Speaking before the Jersey event, the independent pracademic and fellow of the University of Cambridge Institute of Sustainable Leadership explained that her quest to “make sense of purpose, sustainability, ESG and governance” stemmed from a childhood realisation that “living a good life did not mean that you needed to have lots of money”.
“I was always very analytical and as I grew up, I started to realise that most of the decisions adults made were based around achieving materialistic ambitions, such as buying bigger houses or cars,” she reflected. “As I saw more of this, and saw the problems in the world, I realised that the decision-making wasn’t working.”
This conviction grew stronger when she undertook some voluntary work in South Africa at the same time that the Rio 10 World Summit on Sustainable Development was taking place in the country.
“That was when I realised just how bad the decisions adults were making were,” she said. “I then spent a long time in practice and academia, engaging with a wide variety of people to try to work out how we solve the problem that our decision-making is not in our own best interests.”
Acknowledging that there are a “lot of well-meaning people and people waking up every day wanting to act”, Dr Hurth argued that, although their intentions may be good, without a clear focus and “uniting of energy”, their actions could have “little or even negative impact”.
“The fundamental theory of change is that we have the solution, the energy and the people who want, or could be persuaded, to act,” she said. “What we don’t have are the confident individuals to lead, to embody a future that doesn’t yet exist and to inspire others to live in that future.

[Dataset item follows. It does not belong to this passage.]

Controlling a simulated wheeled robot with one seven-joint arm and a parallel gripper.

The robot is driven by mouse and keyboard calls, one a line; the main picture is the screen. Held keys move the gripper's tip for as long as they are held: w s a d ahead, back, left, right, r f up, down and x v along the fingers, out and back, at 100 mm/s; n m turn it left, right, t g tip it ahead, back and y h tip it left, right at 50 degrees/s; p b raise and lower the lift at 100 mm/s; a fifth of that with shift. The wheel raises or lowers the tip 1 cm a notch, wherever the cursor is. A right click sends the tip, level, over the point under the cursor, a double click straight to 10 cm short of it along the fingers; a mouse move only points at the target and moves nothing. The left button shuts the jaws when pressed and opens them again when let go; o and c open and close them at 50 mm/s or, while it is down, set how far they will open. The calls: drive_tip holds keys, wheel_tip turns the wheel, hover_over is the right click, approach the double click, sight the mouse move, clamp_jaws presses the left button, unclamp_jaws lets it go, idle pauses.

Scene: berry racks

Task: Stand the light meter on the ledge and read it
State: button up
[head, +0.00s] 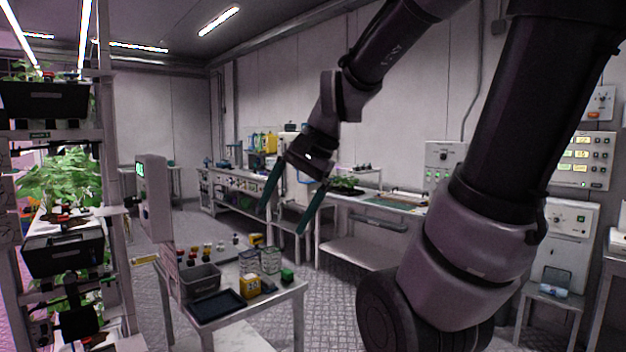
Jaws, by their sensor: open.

“And that confidence will only come from unity and clarity. We cannot unify around nothing. What we are missing is something broad enough that we can buy into which gives us the framework to unite our energy behind. We’ve spent a lot of time focusing on individual problems and coming up with micro solutions but by the time we’ve designed the solutions, the context has changed.”
Determined to create this framework, Dr Hurth co-led the five-year development of the first global ISO standard in Governance of Organisations (ISO 37000:2021).
“While a lot of people can talk about governance in abstract terms, ISO 37000 is a powerful catalyst for change,” she said. “Now there is a framework which enables organisations to look at what governance behaviours ensure that the organisation exists to do something useful with the resources it is given and ensure that it is not destroying the basis of long-term wellbeing for all.”
This premise feeds into one of the key takeaways which Dr Hurth urged delegates to remember.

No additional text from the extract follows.